High assessment affected rural solvency, and the ideological implications of the two land systems—Zamindari and Ryotwari—resulted in much social disorder and many changes in the rural hierarchies. It produced great deal of individual misery and stifled initiative.”
Impact of the British Land System on the Agrarian Society in India:
The impact of the British revenue settlement was somewhat different in cases of Zamindari and Ryotwari settlements. The areas where a permanent settlement was made with Zamindars, there came about considerable changes in the character of the landowning class which reacted adversely on the peasantry.

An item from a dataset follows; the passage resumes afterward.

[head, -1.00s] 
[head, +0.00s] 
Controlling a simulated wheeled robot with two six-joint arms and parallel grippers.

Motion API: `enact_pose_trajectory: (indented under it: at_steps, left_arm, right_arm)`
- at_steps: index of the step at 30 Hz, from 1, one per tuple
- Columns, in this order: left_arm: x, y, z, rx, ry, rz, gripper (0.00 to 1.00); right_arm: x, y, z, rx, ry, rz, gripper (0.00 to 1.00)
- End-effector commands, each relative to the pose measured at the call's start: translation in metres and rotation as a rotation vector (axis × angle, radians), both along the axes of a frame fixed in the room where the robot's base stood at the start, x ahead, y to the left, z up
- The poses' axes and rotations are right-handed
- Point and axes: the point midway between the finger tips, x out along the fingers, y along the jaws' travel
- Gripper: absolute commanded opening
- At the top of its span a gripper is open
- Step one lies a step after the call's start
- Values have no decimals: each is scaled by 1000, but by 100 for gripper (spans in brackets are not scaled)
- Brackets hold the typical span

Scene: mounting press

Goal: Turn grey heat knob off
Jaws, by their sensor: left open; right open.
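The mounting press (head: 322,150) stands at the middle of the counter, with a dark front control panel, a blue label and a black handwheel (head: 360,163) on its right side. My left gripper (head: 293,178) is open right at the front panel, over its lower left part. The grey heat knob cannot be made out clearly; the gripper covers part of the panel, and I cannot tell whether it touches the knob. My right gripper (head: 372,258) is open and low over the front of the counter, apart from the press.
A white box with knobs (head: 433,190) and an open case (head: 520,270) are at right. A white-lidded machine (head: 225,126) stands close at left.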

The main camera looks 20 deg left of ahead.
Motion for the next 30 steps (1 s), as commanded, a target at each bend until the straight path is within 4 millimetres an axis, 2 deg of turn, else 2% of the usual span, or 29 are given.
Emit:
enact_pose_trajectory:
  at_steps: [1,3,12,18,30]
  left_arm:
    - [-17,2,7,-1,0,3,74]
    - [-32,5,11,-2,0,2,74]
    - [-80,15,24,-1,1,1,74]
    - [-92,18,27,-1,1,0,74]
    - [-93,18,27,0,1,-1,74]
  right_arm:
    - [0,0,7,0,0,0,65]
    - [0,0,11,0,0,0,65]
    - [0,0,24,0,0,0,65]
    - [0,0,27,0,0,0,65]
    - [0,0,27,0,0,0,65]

The Zamindari system led to an increase in non-rural and absentee landlords and the relation between the landlords and the cultivators suffered. Changes in ownership of land rapidly increased the area of cultivation but the cultivators themselves did not benefit in any way.
Another important adverse-affect of Zamindari system was the tendency to acquire larger and larger estates by the landlords which increased the number of landless labourers, mainly due to eviction.
But the most serious effect of the British revenue settlement was that it helped to petrify the existing agricultural techniques and it was not until the middle of the nineteenth century that the government did anything in this regard.
Under the Ryotwari settlement also the same results were seen as in the case of Zamindari settlement except comparatively small number of eviction on failure of payment of specified revenue.
The overall impact upon the agrarian society of different parts of India was greater impoverishment due to high assessment, lack of opportunity to accumulation of wealth and. stifling of initiative for any improvement of agriculture. Agriculture remained backward, the cultivators became poorer, landless labourers increased with the progress of time, absentee landlordism drained out whatever wealth was produced in rural areas into towns, leaving the agricultural society bogged in a miserable existence.